#### WRITTEN EXERCISE:
Reproduce each line bearing the word "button".

#### INFORMATION SUPPLIED:
++++++++

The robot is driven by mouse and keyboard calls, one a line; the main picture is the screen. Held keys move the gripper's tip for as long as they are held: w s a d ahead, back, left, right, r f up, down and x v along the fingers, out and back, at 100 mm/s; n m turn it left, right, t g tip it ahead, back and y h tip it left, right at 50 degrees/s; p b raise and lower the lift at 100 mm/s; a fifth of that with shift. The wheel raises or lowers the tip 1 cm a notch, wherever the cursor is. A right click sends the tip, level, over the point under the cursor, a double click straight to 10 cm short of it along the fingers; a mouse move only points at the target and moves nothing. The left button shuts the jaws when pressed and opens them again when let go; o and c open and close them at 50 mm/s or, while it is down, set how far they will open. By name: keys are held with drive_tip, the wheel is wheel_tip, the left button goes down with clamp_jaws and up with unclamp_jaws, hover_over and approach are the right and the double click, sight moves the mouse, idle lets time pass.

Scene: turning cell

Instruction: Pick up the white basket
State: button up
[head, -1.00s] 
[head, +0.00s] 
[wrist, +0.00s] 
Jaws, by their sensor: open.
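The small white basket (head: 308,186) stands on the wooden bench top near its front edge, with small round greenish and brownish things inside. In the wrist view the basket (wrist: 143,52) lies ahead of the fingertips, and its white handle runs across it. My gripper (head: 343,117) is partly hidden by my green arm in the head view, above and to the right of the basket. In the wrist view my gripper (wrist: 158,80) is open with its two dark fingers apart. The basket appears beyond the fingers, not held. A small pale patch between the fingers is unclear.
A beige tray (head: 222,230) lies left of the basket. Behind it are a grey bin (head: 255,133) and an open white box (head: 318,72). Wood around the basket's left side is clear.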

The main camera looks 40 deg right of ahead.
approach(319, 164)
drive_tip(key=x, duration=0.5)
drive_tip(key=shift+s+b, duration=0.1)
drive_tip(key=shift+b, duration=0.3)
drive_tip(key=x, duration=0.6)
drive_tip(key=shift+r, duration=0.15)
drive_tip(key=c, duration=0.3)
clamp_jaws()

++++++++

#### SOLUTION TO THE PROBLEM:
The robot is driven by mouse and keyboard calls, one a line; the main picture is the screen. Held keys move the gripper's tip for as long as they are held: w s a d ahead, back, left, right, r f up, down and x v along the fingers, out and back, at 100 mm/s; n m turn it left, right, t g tip it ahead, back and y h tip it left, right at 50 degrees/s; p b raise and lower the lift at 100 mm/s; a fifth of that with shift. The wheel raises or lowers the tip 1 cm a notch, wherever the cursor is. A right click sends the tip, level, over the point under the cursor, a double click straight to 10 cm short of it along the fingers; a mouse move only points at the target and moves nothing. The left button shuts the jaws when pressed and opens them again when let go; o and c open and close them at 50 mm/s or, while it is down, set how far they will open. By name: keys are held with drive_tip, the wheel is wheel_tip, the left button goes down with clamp_jaws and up with unclamp_jaws, hover_over and approach are the right and the double click, sight moves the mouse, idle lets time pass.
State: button up

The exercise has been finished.